AFAICT, the way Microsoft wants things to work, is that "Windows" is the native fat-client platform / SDK that ISVs are supposed to use/target when building fat-client apps that interact with (i.e. generate spend on) Azure-based backend systems. The #1 way Microsoft makes money at this point isn't from direct consumer or even volume-licensed subscriptions; it's from providing paid backend infra to dev shops who had long since locked themselves into the Microsoft/Windows development ecosystem, and who therefore saw Azure as the only valid cloud backend to integrate with when "cloud-enabling" their software (and/or, where the compliance story of integrating their previously native-and-local-syncing software with Azure, was 100x simpler than with integrating with any other cloud, due to Azure+Windows being able to act as a trusted principal-agent pair that can enforce policy-based security via a shared "cloud domain" identity [Entra ID] baked right into the OS ACL layer.)
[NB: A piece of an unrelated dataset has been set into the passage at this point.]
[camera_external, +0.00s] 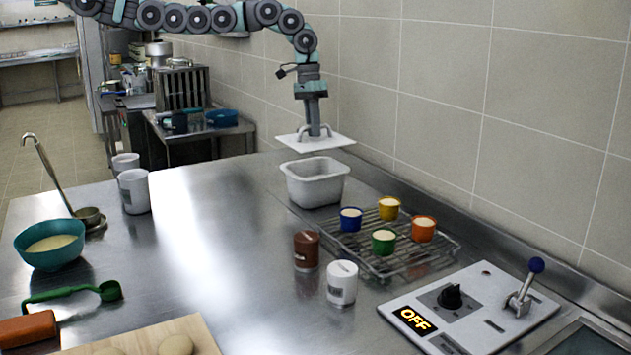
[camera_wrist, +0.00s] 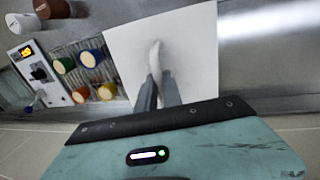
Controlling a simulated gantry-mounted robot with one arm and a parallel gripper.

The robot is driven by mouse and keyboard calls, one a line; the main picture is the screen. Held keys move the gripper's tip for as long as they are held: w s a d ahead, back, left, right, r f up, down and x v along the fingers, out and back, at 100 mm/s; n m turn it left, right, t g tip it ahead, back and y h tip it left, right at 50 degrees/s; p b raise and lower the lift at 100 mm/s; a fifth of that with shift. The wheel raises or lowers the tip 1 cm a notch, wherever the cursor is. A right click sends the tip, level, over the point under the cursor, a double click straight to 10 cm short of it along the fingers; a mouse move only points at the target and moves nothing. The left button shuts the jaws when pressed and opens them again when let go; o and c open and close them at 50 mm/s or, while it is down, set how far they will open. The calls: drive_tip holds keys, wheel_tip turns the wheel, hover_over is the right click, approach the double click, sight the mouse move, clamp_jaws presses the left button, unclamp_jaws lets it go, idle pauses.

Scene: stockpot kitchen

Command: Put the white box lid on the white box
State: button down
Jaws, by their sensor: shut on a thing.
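The white box (camera_external: 314,184) stands open on the steel counter, near the back by the tiled wall. The white box lid (camera_external: 297,141) is a flat square plate with a handle on top, held roughly level above the box and apart from it. In the wrist view the lid (camera_wrist: 194,52) fills the middle and hides the box. My gripper (camera_external: 315,131) is shut on the lid's handle. It also shows in the wrist view (camera_wrist: 157,75), with both fingers at the handle.
A wire rack (camera_external: 405,258) with several coloured cups stands right of the box. A brown cup (camera_external: 306,250) and a white cup (camera_external: 342,283) stand in front. A control panel (camera_external: 470,308) reading OFF is at right.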

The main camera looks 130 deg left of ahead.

Until recently, though, Microsoft thought of the Windows "platform" the same way Apple do of the Mac "platform": that "Windows"-the-platform-SDK was the same thing as Windows-the-OS. Which necessarily meant that consumers must be pushed with all conceivable effort toward using Windows-the-OS on their machines, so that these dev shops who had targeted Windows-the-SDK could reach them with their software (so that those dev shops would in turn spend more on Azure.)

But I think this equivalence is going away!

From what I've seen of discussions in various Microsoft-aligned sources recently, it feels to me like some part of what Windows 12 may mean by calling itself a "modular OS", is that Microsoft may be establishing some kind of very clean boundary layer between Windows-the-OS and Windows-the-platform/SDK.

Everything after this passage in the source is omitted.